**The problem**
Pictures are excluded from this exercise. Transcribe exactly the lines from the one containing "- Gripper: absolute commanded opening" through the last line of the listing.

'''

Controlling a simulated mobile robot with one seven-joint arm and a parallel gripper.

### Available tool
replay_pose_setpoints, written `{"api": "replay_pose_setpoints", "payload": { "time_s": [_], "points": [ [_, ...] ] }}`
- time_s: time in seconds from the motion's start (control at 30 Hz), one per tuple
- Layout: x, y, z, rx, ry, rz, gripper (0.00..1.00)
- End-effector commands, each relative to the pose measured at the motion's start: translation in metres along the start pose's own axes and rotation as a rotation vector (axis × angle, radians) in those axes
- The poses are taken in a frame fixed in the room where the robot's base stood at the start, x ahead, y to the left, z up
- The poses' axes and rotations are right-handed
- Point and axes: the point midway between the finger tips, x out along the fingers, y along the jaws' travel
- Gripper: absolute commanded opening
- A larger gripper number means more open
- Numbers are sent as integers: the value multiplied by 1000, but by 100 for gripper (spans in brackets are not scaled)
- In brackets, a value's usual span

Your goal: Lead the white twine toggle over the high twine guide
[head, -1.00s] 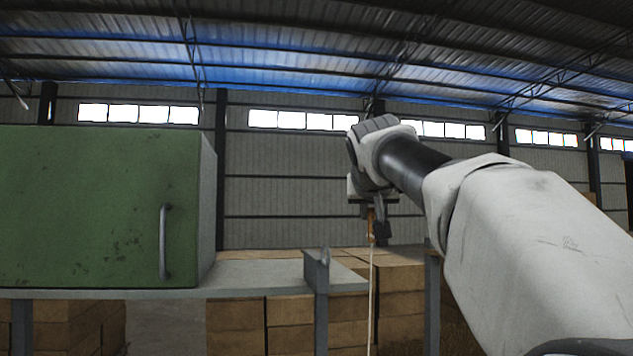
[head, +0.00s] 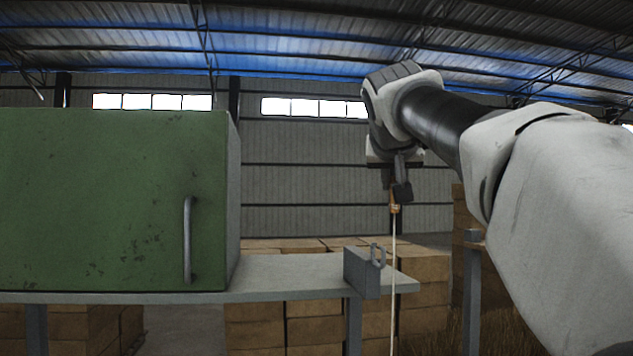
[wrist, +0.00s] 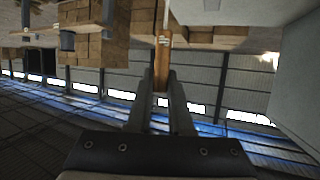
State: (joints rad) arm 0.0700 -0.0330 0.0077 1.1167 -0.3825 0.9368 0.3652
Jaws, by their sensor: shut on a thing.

'''

**Exercise response**
- Gripper: absolute commanded opening
- A larger gripper number means more open
- Numbers are sent as integers: the value multiplied by 1000, but by 100 for gripper (spans in brackets are not scaled)
- In brackets, a value's usual span

Your goal: Lead the white twine toggle over the high twine guide
[head, -1.00s] 
[head, +0.00s] 
[wrist, +0.00s] 
State: (joints rad) arm 0.0700 -0.0330 0.0077 1.1167 -0.3825 0.9368 0.3652
Jaws, by their sensor: shut on a thing.

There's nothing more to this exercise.